Ev sahipleri ve apartman yöneticileri, bu bilgiye dayanarak alacakları bireysel önlemleri gözden geçirmelidir. Öncelikle, yaşayacağınız alanın fay hattı üzerinde olup olmadığını tespit etmek için yerel yönetimlerin hazırlamış olduğu bu haritaları incelemek, sağlıklı bir başlangıç olacaktır. Ayrıca, yapının sağlam olup olmadığını, zemin etüt raporlarıyla öğrenmek mümkündür. Eğer yaşadığınız ev eski bir bina ise, güçlendirme çalışmaları yaptırmak onu olası deprem riskine karşı daha dayanıklı hale getirebilir.
Olası bir deprem anında, her bireyin mutlaka bir acil durum planı oluşturması, bu tür felaketlerin etkilerini en aza indirgemek adına kritik önem arz etmektedir.
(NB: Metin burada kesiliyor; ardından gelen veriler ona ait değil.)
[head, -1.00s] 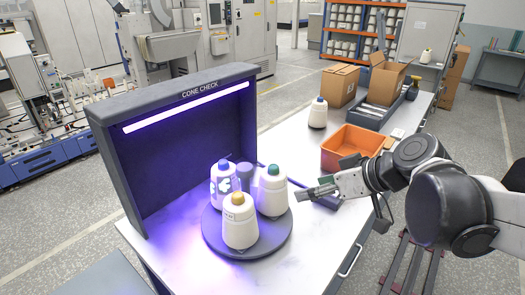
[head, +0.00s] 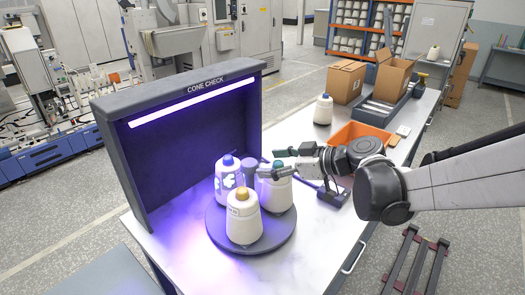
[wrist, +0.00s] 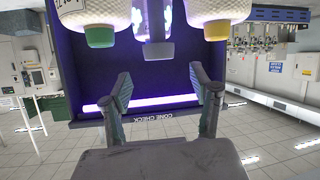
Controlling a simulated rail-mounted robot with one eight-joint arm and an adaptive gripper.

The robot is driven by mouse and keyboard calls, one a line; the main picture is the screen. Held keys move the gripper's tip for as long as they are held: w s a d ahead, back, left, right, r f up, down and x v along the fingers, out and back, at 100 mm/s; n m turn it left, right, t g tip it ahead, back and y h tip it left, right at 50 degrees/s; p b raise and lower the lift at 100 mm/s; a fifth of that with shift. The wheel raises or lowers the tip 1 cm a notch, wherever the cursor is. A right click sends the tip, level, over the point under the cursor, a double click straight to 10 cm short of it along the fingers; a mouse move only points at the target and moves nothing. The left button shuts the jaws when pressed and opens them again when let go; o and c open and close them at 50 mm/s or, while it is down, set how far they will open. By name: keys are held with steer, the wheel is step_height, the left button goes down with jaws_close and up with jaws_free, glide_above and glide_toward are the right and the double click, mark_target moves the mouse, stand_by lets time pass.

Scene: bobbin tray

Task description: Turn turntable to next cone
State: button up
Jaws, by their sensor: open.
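The round grey turntable (head: 280,234) sits in front of the cone check booth and bears three white cones. The blue-topped cone (head: 227,190) is at the back left, with bright light patterns on it. The yellow-topped cone (head: 243,222) is at the front, the green-topped cone (head: 276,192) at the right. A grey knob (head: 251,172) rises among them; the wrist view shows it (wrist: 153,49) between the green tip (wrist: 100,37) and the yellow tip (wrist: 217,31). My gripper (head: 273,163) is open and empty above the green-topped cone, partly covering it.
The dark cone check booth (head: 180,150) with its lit strip stands behind the turntable. The table front right is clear.

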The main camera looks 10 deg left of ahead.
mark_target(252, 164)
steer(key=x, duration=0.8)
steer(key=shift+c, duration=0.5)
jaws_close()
Ailenizle birlikte evde bir toplanma yeri belirlemeli, deprem çantası hazırlamalı ve çevrenizdeki güvenli alanları tanımalısınız. Ayrıca, yerel yönetimlerin depreme hazırlık eğitimi ve tatbikatlarını takip etmek, bu konudaki bilincinizi artıracaktır.
Sonuç olarak, Türkiye’nin sokaklarında fay hatlarıyla birlikte yaşamaya devam edeceğiz. MTA'nın 2025 yılına ait diri fay haritası, bizlere bu konuda daha bilinçli olma fırsatı tanırken, aynı zamanda bireysel tedbirlerin alınmasını da zorunlu kılmaktadır. Depremler, doğanın bir parçası olsa da, onlara ne kadar hazırlıklı olduğumuz, hayatımızı doğrudan etkilemektedir.